SQL Server Integration Services (SSIS) is a very powerful graphical tool set belonging to the Microsoft BI Stack along with SQL Server, SQL Server Analysis Services (SSAS), SQL Server Reporting Services (SSRS), etc. It supports a broad variety of data migration, integration and transformation tasks. With that, you will find a bunch of good reasons why to utilize this tool set. However, there are a plenty of reasons why not to use SSIS. With Transact SQL (T-SQL) Microsoft provides with respect to transformation tasks an equivalent technique.

This article belongs to a series of articles that are dealing with some important criteria for choosing the right technology(ies) – SSIS and/or T-SQL.

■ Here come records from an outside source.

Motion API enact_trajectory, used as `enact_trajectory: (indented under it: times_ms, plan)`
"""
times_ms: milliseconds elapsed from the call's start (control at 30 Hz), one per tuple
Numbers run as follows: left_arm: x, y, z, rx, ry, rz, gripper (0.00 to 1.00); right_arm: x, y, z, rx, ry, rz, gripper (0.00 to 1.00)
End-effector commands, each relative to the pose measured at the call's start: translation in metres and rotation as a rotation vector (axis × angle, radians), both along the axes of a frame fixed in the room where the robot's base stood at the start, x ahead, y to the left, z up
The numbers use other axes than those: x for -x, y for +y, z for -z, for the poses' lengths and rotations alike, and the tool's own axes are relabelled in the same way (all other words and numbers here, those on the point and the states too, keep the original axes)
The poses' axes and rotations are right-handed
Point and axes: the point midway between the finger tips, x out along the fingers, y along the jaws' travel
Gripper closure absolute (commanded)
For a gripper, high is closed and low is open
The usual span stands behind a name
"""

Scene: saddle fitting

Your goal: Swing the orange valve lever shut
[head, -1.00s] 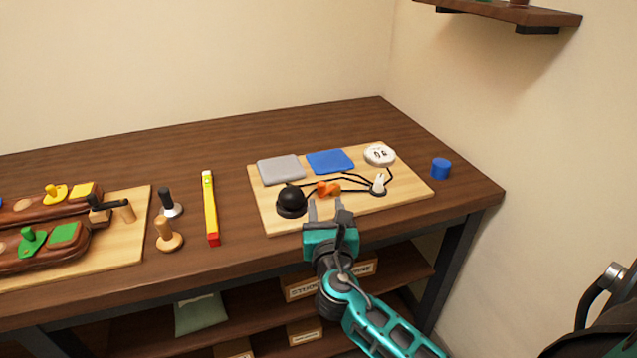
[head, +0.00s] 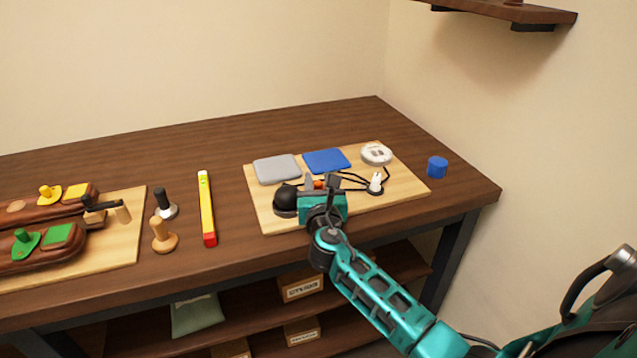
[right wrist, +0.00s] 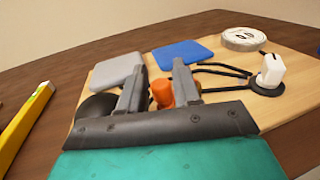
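The orange valve lever (head: 318,184) is on the light wooden board (head: 408,190), mostly hidden behind my right gripper in the head view. In the right wrist view, the orange lever (right wrist: 161,93) shows between the two finger lines, with some orange also behind the right finger. My right gripper (head: 321,183) is open, its fingers apart, reaching over the board's front edge; it also shows in the right wrist view (right wrist: 158,85). I cannot tell whether a finger touches the lever. My left gripper is not in view.
A black dome (head: 285,199) stands close left of my right gripper. A white switch (head: 375,182) with black cables is to the right. Grey (head: 277,168) and blue (head: 327,160) pads and a round white dial (head: 376,153) lie behind. A yellow level (head: 206,205) lies left of the board.

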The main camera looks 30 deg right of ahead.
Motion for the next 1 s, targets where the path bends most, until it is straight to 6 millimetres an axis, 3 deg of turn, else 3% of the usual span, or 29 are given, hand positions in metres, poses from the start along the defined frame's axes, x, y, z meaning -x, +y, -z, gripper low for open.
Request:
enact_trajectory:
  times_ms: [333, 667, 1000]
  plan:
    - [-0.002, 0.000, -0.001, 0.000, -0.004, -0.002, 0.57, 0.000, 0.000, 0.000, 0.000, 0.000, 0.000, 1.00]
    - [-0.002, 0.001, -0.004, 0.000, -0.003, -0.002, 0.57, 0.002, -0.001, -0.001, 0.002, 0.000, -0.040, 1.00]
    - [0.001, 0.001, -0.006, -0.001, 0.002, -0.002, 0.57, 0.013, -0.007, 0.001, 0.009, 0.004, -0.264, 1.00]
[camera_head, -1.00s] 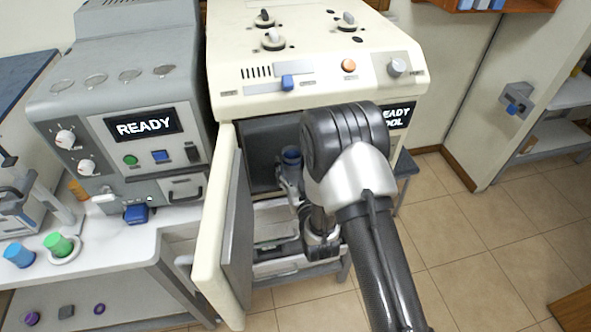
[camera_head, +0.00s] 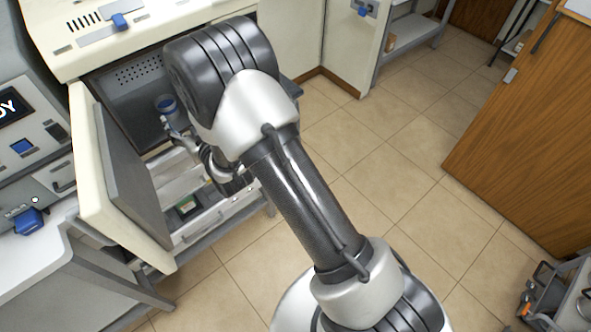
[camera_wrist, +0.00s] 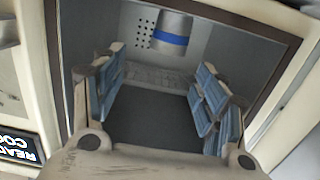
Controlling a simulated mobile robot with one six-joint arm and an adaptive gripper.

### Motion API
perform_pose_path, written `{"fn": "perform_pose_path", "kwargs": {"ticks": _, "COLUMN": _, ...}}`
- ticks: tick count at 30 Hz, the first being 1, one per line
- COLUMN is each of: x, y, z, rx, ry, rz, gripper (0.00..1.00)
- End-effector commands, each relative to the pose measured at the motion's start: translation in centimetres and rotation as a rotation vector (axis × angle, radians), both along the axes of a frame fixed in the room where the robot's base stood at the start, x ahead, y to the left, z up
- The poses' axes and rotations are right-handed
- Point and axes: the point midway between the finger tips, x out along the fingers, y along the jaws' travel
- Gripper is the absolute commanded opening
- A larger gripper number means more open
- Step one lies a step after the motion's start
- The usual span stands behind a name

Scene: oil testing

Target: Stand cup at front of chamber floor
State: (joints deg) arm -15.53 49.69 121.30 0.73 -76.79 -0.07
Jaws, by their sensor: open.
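The cup (camera_head: 167,104), grey with a blue band, is inside the open chamber of the cream machine, near the perforated back wall. In the wrist view the cup (camera_wrist: 172,35) shows past the fingertips, between their lines and apart from both. My gripper (camera_head: 178,132) reaches into the chamber from the front; in the wrist view its two blue-padded fingers (camera_wrist: 157,70) are spread with nothing between them. The dark chamber floor (camera_wrist: 155,120) shows bare between the fingers. The cup's base contact with the floor is hard to tell.
The chamber door (camera_head: 125,190) stands open on the left of my arm. Below the chamber is an open drawer (camera_head: 190,225) with a small green item. A grey machine (camera_head: 30,145) stands further left. Tiled floor (camera_head: 380,200) is free to the right.

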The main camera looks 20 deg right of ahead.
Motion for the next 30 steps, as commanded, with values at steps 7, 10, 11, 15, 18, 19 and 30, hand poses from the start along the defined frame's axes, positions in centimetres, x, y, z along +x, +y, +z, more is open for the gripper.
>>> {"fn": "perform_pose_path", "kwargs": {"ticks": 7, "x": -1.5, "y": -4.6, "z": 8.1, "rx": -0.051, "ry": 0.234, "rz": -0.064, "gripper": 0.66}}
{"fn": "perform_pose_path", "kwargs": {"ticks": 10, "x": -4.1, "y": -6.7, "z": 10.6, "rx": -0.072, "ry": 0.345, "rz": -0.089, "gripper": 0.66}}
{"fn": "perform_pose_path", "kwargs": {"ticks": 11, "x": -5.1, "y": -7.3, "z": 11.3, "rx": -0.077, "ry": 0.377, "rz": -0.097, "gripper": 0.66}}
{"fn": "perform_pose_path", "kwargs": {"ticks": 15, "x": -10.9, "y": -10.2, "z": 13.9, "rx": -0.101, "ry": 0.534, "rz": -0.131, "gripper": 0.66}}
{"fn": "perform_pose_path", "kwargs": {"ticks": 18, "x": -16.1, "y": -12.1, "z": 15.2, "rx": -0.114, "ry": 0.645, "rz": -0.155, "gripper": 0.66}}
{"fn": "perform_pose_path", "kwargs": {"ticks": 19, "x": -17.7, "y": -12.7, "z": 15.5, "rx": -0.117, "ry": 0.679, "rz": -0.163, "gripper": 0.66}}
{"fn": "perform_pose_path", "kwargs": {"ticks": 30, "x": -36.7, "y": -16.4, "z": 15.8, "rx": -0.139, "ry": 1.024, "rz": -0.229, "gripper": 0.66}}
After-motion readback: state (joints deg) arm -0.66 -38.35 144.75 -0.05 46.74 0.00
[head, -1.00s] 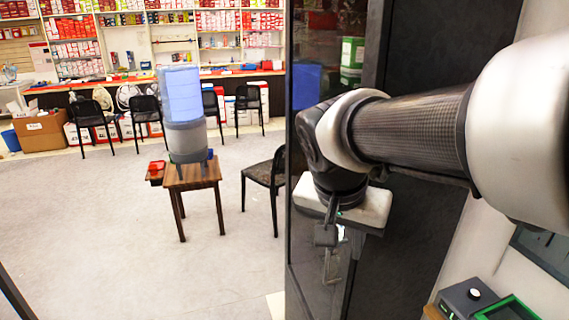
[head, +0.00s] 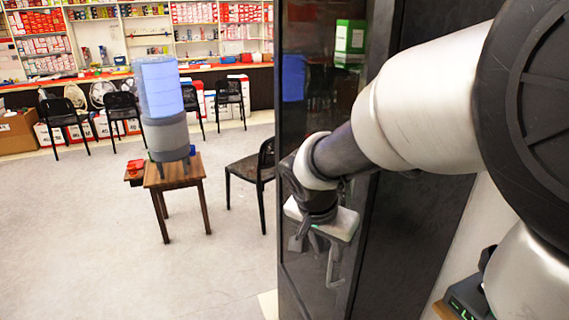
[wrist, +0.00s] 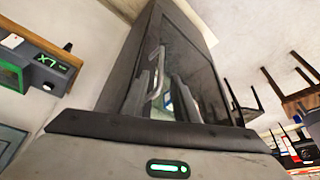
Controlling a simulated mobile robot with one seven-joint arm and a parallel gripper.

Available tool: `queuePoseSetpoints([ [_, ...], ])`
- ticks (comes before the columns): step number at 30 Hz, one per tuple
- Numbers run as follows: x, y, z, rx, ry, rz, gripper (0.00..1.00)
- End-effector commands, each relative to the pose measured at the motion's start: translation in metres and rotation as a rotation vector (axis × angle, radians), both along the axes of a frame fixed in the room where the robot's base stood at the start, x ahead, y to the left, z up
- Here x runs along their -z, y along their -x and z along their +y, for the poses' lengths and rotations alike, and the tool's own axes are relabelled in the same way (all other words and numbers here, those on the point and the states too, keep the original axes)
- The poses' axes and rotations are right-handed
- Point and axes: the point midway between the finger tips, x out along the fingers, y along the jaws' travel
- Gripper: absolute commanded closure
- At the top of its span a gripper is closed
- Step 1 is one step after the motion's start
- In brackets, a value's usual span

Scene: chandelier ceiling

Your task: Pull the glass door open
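The glass door (head: 311,112) is the dark, reflective front of a tall black cabinet (head: 408,215) and looks closed. Its pale bar handle (head: 333,268) shows low on the door, and in the wrist view the handle (wrist: 157,76) stands near the middle, in front of the glass. My gripper (head: 304,243) is in front of the door, just left of the handle in the head view. In the wrist view my gripper's (wrist: 160,96) grey fingers appear apart, with the handle beyond and between them. I see no clear contact with the handle.
A small wooden table (head: 172,174) with a water dispenser (head: 162,105) stands left of the cabinet. A black chair (head: 252,170) is close to the cabinet's left side. Open grey floor (head: 100,235) lies at front left. A device with a green display (head: 467,300) sits at lower right.

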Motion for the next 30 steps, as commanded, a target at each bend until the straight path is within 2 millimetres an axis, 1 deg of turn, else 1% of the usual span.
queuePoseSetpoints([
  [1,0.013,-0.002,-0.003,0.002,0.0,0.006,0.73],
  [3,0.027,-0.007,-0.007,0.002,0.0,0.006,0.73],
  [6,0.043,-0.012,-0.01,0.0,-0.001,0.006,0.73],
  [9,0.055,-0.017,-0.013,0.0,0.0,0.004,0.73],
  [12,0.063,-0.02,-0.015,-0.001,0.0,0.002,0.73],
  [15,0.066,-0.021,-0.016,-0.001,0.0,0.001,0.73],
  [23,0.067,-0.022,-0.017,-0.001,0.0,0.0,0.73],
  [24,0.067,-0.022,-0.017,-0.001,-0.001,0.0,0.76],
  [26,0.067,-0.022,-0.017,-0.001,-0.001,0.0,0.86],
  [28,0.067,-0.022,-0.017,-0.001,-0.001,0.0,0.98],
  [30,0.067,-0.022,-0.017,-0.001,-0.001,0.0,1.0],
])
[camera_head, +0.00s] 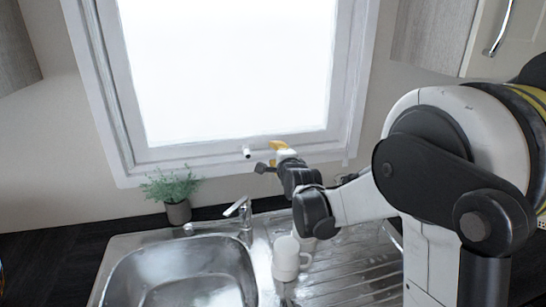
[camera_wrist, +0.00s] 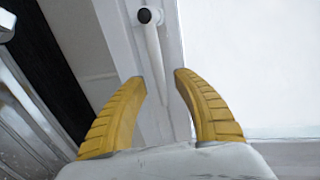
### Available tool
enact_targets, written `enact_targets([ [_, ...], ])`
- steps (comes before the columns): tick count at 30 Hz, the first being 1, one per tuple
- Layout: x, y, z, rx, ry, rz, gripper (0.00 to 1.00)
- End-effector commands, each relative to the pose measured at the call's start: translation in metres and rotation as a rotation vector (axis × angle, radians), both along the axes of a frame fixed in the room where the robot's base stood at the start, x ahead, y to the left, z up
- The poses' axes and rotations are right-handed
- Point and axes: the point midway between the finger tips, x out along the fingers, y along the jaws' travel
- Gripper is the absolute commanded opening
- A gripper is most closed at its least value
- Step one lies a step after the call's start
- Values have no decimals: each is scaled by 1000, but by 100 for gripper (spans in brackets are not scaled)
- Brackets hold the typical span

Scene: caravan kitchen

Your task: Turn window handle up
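The white window handle (camera_head: 247,153) shows as a small stub on the bottom rail of the window frame in the head view. In the wrist view the handle (camera_wrist: 152,48) is a slim white bar with a round dark end at the top. My gripper (camera_head: 267,158) is just right of the handle in the head view. In the wrist view my gripper's (camera_wrist: 161,78) yellow fingers are spread apart, and the bar's lower part shows in the gap between the tips. I cannot tell whether either finger touches it.
The white window frame (camera_head: 228,148) surrounds a bright pane. Below are a steel sink (camera_head: 185,275), a faucet (camera_head: 242,210), a white mug (camera_head: 287,262) on the drainboard and a potted plant (camera_head: 177,210) at the left. A cabinet (camera_head: 432,35) hangs at the upper right.

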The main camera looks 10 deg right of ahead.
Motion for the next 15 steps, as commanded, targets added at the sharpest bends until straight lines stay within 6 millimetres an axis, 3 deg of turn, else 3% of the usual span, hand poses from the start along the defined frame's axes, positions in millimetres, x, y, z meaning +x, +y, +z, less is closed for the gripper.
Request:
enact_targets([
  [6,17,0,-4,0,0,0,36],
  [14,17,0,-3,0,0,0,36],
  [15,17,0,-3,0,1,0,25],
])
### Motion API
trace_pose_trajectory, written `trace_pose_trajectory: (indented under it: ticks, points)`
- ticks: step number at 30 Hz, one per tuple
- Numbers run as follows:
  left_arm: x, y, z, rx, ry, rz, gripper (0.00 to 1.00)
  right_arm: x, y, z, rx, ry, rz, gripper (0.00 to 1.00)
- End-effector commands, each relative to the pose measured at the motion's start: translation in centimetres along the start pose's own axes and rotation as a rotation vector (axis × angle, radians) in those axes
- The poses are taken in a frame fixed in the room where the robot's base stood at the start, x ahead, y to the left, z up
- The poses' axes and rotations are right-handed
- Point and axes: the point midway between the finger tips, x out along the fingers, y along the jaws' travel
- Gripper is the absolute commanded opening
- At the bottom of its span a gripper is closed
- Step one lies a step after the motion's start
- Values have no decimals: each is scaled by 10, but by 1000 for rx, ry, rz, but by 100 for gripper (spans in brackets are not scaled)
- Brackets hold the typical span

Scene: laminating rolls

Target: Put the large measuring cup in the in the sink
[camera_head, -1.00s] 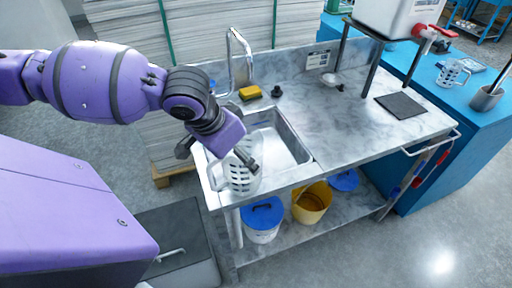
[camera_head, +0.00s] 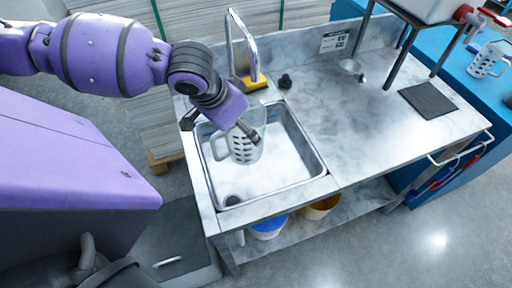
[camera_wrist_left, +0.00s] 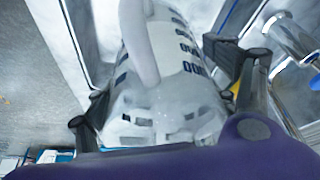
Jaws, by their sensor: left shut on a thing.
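The large measuring cup (camera_head: 243,148) is clear with dark markings and a handle on its left side. My left gripper (camera_head: 250,133) is shut on it near its upper part. In the head view the cup appears over the sink basin (camera_head: 290,170); whether it touches the bottom I cannot tell. In the left wrist view the cup (camera_wrist_left: 165,75) fills the middle between the two fingers, with its handle toward the camera. My right gripper is not in view.
A tap (camera_head: 240,45) and yellow sponge (camera_head: 254,82) stand behind the basin. A dark stopper (camera_head: 285,81) and dark mat (camera_head: 428,101) are on the counter. Another measuring cup (camera_head: 485,60) is on the blue bench. Buckets (camera_head: 321,207) are below. The middle counter is clear.

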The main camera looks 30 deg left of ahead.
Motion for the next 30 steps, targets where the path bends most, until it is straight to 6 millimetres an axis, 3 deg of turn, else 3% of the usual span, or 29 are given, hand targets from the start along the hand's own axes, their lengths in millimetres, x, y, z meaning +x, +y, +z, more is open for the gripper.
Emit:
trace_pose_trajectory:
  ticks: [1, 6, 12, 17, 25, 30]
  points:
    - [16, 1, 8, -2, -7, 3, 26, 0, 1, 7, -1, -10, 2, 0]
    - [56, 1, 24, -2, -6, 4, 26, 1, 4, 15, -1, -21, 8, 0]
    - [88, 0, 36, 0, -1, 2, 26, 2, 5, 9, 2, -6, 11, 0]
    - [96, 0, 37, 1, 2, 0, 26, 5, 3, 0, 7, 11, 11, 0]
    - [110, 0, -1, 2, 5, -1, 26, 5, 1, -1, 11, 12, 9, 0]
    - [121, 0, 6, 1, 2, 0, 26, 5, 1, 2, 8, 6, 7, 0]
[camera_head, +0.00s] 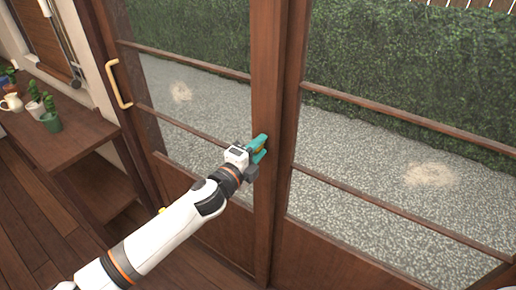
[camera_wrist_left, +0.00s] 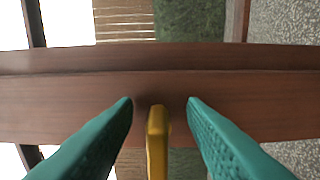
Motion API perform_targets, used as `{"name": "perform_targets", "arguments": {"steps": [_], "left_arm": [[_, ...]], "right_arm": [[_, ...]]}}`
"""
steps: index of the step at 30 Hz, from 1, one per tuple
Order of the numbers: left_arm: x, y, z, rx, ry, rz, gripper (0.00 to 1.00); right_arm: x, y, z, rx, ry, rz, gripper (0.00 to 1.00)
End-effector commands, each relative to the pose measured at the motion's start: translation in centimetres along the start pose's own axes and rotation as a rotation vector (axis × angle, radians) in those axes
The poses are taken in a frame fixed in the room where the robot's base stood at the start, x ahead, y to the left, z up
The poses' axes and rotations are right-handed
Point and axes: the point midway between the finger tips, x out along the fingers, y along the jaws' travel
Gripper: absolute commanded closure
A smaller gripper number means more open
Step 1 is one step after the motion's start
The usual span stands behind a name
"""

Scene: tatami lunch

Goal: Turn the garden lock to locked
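The garden lock is a small yellow lever (camera_wrist_left: 157,142) on the brown wooden stile of the sliding glass door. In the left wrist view it stands between the two teal fingers of my left gripper (camera_wrist_left: 160,105), with a gap on each side. The gripper is open around the lever and does not grip it. In the head view my left gripper (camera_head: 258,148) is at the middle door stile (camera_head: 267,80), and its fingers hide most of the lock. My right gripper is not in view.
A pale curved door handle (camera_head: 114,85) is on the left stile. A wooden bench (camera_head: 60,143) at the left holds potted cacti (camera_head: 51,117) and a white pitcher (camera_head: 12,102). Gravel and a hedge lie beyond the glass. The floor at lower left is clear.

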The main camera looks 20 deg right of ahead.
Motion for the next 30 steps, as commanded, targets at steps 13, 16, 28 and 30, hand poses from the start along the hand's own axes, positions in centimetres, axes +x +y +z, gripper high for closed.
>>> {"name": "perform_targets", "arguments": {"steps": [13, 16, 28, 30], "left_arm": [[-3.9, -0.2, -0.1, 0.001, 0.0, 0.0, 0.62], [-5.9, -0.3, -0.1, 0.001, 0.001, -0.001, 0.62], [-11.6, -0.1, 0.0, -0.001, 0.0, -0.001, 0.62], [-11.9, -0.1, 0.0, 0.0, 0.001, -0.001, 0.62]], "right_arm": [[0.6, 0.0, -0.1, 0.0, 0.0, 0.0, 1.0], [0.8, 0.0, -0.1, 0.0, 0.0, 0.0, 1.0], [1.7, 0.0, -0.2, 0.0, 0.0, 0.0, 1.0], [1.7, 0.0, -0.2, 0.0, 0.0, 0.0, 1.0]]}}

It is easy to identify differences between two versions of a development artifact, when this artifact was developed in a programming language like C#.NET, VB.NET, but also SQL. In contrast, the comparison of two versions of an SSIS package is everything but easy.

Even minor modifications to a SSIS package will result in a confusing number of modifications to the underlying XML document. To be honest, it is nearly impossible to identify even minor differences. Have a look also at the article SSIS vs. SQL – Source Control Management.

To demonstrate this issue, I planned to develop a halfway meaningful example. Wouldn’t it be interesting to find out whether there is an interdependence between the number of sick leave hours and the hierarchy level of an employee? That was the basic idea. Based on the table [AdventureWorksDW2017].[DimEmployee] I wanted to extract the hierarchy level of each employee and then calculate a ranking within each level ordered by the number of sick leave hours and vacation hours. The ranking should be equivalent to the T-SQL windowed functions NTILE() and DENSE_RANK().

I started with a T-SQL script and found a straightforward approach using a Common Table Expression (CTE) allowing recursive queries and the above-mentioned functions. To have an equivalent example in SSIS I started to develop the SSIS solution in the believe that it is as easy as the T-SQL solution was. But it was not.

There were two major requirements:

  • Determination of the hierarchy levels of employees
  • Calculation of the rankings

For both requirements there are IMHO no simple solutions or even approaches available in SSIS. I had the idea, that developing a recursive query by SSIS means could impose a problem to the solution. But I was somewhat puzzled to learn that there is no way to calculate rankings equivalent to DENSE_RANK() or NTILE() by SSIS means.

I hope that my final SSIS solution (shown in this article) appears to be straight and coherent. However, the solution is not a recursive solution and is limited to 5 hierarchy levels. Initially, I planned to calculate the ranking by using expressions. But after two or three hours of intense search in the web I gave up that idea and calculated the ranking in Script Tasks.

While developing the SSIS solution I got struck by that question the more often as time was passing by without having a result:

Why don’t you extract the data in a Data Source Task by passing the SQL statement to the command text?

– or –

How much of SQL you want to have in your SSIS package?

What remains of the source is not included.